• Stated exercise:
Each line of the material must be returned exactly.

──────── Supplied data ────────

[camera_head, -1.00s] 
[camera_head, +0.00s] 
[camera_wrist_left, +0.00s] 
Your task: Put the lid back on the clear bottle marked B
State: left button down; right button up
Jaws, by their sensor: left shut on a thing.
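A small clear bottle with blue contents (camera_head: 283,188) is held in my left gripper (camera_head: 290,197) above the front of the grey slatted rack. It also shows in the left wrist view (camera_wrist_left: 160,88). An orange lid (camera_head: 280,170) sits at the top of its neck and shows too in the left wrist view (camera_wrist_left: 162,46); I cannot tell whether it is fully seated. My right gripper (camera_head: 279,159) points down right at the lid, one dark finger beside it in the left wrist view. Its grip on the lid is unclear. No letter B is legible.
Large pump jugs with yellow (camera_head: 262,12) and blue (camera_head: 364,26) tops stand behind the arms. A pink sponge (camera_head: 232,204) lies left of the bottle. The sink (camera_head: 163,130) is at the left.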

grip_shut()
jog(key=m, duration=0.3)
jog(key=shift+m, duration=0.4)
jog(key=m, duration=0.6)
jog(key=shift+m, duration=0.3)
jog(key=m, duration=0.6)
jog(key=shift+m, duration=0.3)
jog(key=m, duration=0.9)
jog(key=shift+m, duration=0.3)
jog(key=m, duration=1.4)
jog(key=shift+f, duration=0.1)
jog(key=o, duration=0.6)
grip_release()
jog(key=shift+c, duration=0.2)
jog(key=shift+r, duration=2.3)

────────

• The reply:
[camera_head, -1.00s] 
[camera_head, +0.00s] 
[camera_wrist_left, +0.00s] 
Your task: Put the lid back on the clear bottle marked B
State: left button down; right button up
Jaws, by their sensor: left shut on a thing.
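A small clear bottle with blue contents (camera_head: 283,188) is held in my left gripper (camera_head: 290,197) above the front of the grey slatted rack. It also shows in the left wrist view (camera_wrist_left: 160,88). An orange lid (camera_head: 280,170) sits at the top of its neck and shows too in the left wrist view (camera_wrist_left: 162,46); I cannot tell whether it is fully seated. My right gripper (camera_head: 279,159) points down right at the lid, one dark finger beside it in the left wrist view. Its grip on the lid is unclear. No letter B is legible.
Large pump jugs with yellow (camera_head: 262,12) and blue (camera_head: 364,26) tops stand behind the arms. A pink sponge (camera_head: 232,204) lies left of the bottle. The sink (camera_head: 163,130) is at the left.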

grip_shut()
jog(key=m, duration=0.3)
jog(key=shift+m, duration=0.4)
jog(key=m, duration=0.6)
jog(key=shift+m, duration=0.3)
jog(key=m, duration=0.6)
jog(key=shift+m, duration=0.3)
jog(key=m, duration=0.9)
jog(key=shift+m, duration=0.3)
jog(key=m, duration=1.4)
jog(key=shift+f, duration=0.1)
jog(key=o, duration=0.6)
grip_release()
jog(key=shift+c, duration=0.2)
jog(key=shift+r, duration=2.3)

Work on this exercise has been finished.